While this all sound rather daunting, WHMIS is actually not that complicated. Togeretz says WHMIS make identifying the materials rather easy and once the MSDS are put together it is also easy to keep them up-to-date. The handling and care procedures are clearly spelled out in the MSDS, including how to handle things if there is a spill or an accident. As well, WHMIS training for the staff is not as onerous as it might appear. Today, WHMIS training can now be done online and rather quickly. Togeretz and his staff took their training with Professor B, an online program offered by MHSafety Inc. (www.mhsafety.ca/default.htm)
and his staff was quickly certified after reviewing the training and passing the examination which is administered online as well. Internet- based programs allow for a great deal of flexibility, allowing employees and shop owners to schedule training times with a person’s work hours, and for people to constantly review and update their WHMIS skills. The Industrial Accident Prevention Association (www.mhsafety.ca/default.htm) also has extensive information about WHMIS and training programs and how to help shops get up-to-speed on the program.
But what is most important about WHMIS is the training and skills learned can form the base for helping a shop become environmentally compliant as well.
“WHMIS safety and environmental safety are in the same category in my shop,” Togeretz says. “All the environmental things that we have to abide by and all of the safety and health rules are all the same here.”

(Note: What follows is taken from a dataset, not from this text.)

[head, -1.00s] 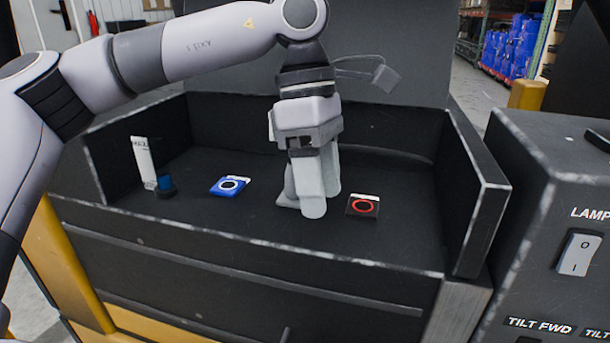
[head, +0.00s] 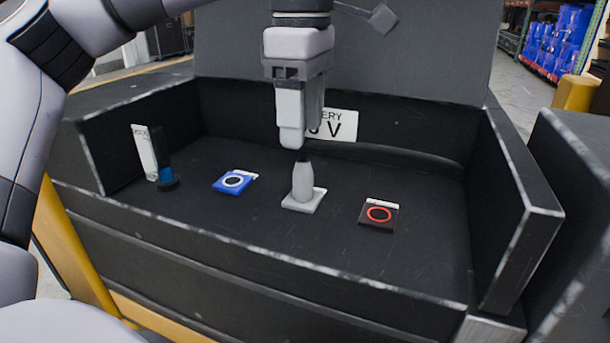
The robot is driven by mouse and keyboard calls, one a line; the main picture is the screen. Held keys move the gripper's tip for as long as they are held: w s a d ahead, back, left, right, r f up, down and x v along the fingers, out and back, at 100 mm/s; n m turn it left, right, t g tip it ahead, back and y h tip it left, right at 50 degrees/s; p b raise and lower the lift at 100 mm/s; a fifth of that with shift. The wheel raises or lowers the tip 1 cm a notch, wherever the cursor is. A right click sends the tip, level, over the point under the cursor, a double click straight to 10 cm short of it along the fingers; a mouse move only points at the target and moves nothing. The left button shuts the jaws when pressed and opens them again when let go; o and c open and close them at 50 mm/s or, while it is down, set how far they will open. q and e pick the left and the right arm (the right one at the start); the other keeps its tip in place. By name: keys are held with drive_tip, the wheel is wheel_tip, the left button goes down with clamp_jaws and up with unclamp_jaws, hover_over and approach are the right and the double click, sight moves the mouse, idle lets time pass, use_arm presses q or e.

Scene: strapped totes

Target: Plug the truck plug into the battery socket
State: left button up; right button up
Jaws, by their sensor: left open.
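A light grey, bottle-shaped plug (head: 303,182) stands upright on a pale square plate (head: 294,203) in the middle of the black tray floor. I cannot tell whether the plate is a socket under it. My left gripper (head: 296,140) is open and empty, pointing down just above the plug's dark top. One finger partly overlaps the other in this view. A blue square with a pale ring (head: 234,181) lies left of the plug. A dark square with a red ring (head: 379,214) lies to its right. My right gripper is out of view.
A blue cylinder on a black base (head: 166,173) stands at the left beside a leaning white label (head: 144,151). A white battery sign (head: 340,125) is on the back wall, partly hidden by my gripper. Low black walls (head: 515,215) border the tray.

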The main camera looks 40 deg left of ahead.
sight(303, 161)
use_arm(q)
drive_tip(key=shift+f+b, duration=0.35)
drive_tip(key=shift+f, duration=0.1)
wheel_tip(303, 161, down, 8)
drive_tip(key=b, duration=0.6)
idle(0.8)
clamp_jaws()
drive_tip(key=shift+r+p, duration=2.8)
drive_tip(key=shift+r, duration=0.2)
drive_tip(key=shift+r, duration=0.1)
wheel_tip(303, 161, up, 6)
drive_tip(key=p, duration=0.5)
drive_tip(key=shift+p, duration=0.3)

What Togeretz says about environmental compliance and health and safety is not hard to grasp when you think about it in this way. Take a spill of a hazardous liquid or of a chemical commonly used in automotive repair. When it happens, a shop owner wants to make sure it is properly taken care of because he or she does not want to harm the health or safety of their employees. But proper handling of that same spill also protects the value of their business, by helping prevent contamination of the property. While the spilling or leakage of some chemical or solvent might seem to some to be something to not get too worried about, the problem comes over the long term. Too many spills or leaks of materials over time can contaminate the property which will have financial consequences when it comes time to sell the business or getting financing for renovations, for example.

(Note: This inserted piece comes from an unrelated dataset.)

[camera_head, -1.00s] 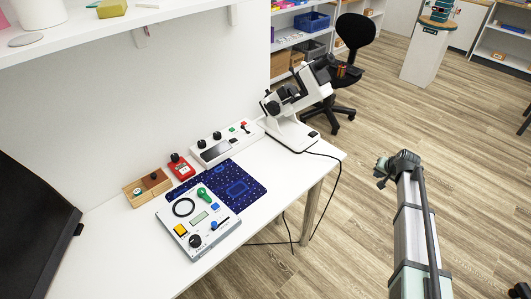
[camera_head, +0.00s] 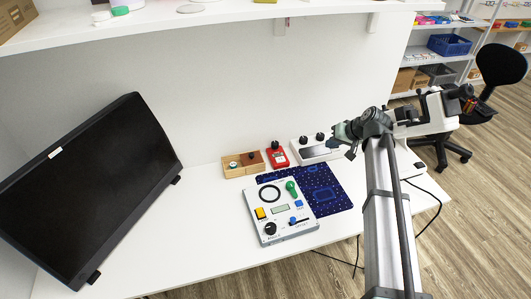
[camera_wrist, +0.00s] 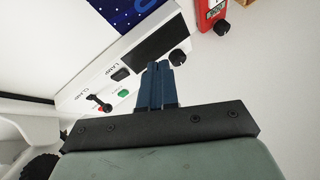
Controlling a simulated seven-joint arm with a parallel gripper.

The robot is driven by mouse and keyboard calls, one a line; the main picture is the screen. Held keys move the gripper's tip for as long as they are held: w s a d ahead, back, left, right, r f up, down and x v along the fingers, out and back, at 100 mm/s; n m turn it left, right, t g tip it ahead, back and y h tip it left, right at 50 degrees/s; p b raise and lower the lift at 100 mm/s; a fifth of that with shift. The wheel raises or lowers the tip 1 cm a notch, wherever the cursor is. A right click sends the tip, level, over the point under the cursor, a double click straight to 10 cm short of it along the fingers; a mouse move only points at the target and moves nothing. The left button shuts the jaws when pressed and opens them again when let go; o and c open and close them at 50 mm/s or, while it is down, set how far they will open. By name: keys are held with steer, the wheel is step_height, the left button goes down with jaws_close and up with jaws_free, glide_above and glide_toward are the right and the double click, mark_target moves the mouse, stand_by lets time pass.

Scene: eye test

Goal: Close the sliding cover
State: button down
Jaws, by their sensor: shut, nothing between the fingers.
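A small wooden box (camera_head: 232,169) stands at the back of the table. A dark brown piece with a black knob, which looks like its sliding cover (camera_head: 252,160), lies over its right part. The left part shows a small round item. My gripper (camera_head: 350,153) is to the right of the box, above the white device (camera_head: 307,155) with a dark panel. In the wrist view my gripper's blue fingers (camera_wrist: 158,68) are together and empty, over that device's panel (camera_wrist: 93,77) with a lever, a black switch and a green button. The wooden box is not clearly seen there.
A red box (camera_head: 277,157) stands between the wooden box and the white device. A grey control panel (camera_head: 281,222) lies in front on a blue mat (camera_head: 332,196). A black monitor (camera_head: 90,185) stands left. A shelf (camera_head: 180,33) hangs above. The table's front left is clear.

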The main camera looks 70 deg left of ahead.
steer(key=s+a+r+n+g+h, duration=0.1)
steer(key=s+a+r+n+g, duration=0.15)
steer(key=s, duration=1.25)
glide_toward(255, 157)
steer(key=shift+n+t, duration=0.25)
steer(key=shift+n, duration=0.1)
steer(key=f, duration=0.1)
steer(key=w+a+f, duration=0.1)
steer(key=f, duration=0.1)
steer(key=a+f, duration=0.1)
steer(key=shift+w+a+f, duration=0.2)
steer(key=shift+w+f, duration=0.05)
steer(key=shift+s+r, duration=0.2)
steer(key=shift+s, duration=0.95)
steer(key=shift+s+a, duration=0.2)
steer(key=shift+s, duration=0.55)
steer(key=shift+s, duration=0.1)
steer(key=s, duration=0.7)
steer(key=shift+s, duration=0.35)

David Crocker, who heads the environmental group with Davis LLP, a law firm that handles environmental and occupational law, and says financial institutions now routinely ask service shops for an environmental assessment before approving financing of any sort.
“Having a spill should not interfere with your right to operate a garage,” Crocker says. “Where it will have an impact is if you try to sell your garage or are using the garage as equity. It is important to get an environmental assessment because the assessment will affect the value of the property. If there is discovered to be any contamination, it will reduce the value (of the property) and it will reduce the amount the lender will be willing to give you.”

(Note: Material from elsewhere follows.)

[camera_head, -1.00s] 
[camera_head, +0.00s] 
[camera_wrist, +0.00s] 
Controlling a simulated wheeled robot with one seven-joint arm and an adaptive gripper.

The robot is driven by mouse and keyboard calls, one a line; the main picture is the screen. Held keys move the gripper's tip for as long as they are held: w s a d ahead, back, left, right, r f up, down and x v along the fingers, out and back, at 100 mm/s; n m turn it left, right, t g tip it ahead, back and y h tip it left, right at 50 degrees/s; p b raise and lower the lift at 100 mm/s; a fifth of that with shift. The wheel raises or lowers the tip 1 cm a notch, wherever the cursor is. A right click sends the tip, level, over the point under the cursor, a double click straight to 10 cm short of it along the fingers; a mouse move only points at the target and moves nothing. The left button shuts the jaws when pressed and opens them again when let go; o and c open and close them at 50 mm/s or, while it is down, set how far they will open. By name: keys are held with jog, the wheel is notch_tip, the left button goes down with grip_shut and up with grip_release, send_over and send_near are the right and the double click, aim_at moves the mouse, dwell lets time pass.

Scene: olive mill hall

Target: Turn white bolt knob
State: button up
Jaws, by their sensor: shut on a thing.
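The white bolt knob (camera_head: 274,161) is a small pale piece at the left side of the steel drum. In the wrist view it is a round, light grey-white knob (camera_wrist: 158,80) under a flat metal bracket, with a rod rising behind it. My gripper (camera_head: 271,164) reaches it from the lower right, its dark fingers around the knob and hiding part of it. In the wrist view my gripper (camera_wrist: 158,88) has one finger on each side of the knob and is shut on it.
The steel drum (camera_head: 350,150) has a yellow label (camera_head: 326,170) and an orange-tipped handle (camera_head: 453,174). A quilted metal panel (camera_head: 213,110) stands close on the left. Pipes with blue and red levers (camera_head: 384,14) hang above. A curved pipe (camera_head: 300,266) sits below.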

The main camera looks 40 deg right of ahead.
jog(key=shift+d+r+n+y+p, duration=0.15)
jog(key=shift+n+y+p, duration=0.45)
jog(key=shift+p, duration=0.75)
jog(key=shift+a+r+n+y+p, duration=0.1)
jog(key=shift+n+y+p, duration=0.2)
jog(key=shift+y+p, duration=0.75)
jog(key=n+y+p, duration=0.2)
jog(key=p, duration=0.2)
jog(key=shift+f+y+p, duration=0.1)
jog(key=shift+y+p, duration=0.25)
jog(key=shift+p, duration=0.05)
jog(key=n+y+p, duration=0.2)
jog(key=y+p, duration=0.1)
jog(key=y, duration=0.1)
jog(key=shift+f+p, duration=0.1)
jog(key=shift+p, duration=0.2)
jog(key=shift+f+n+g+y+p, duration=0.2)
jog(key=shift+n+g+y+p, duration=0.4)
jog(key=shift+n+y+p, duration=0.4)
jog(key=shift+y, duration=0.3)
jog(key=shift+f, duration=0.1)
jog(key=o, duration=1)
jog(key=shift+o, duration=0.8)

It can get even worse. If a neighbouring property discovers its site has been contaminated by the shop next door, the owner of the shop could be on the hook to clean up not only their property, but the neighbours as well, says Crocker.
is one company that provides environmental assessments. Dennis Mouck, occupational health and safety and environmental technician with T. Harris says there are typically two parts to an environmental assessment. A Phase 1 report will provide a shop owner with the historical background of the property and identify the location of such things as storage tanks or underground gasoline tanks. It will also note if the site has had different kinds of business on its premise and how they might have affected the site, and even if there is something nearby on another property that might the affect the site from an environmental perspective. Phase 2 of the assessment involves direct sampling and testing of such things as soil and water, and the identification of problem areas and where spills have happened and what kinds of contamination has occurred.
“Where all this becomes important is with re-financing or selling or buying of properties,” says Mouck. “An environmental assessment can help you get a ‘clean bill of health’ with a bank or financial institution.”
One thing companies like T. Harris Environmental and legal experts like Crocker agree on is automotive service shops need to be proactive in environmental matters, as a well-done assessment can catch things long before they become a costly in the future.
Ed Jagt, owner of Pro-Tech Tire & Auto did an environmental assessment of his own premise in the early 90s. He said it was useful in helping find things that could have gotten him into trouble with Ontario Ministry of the Environment and had the added benefit of making his work environment even safer for his technicians. For example, he now stores glycol in containers with lockdown lids and protective seals preventing both contamination and the release of any possible vapours that could harm someone.
“With our new batteries, we used to store them in part of stockroom that was a bit confining,” Jagt says. “We were told that doing so might cause vapours to accumulate and might even explode under certain conditions. We now store all new batteries in our larger stockroom which is better ventilated for safety.”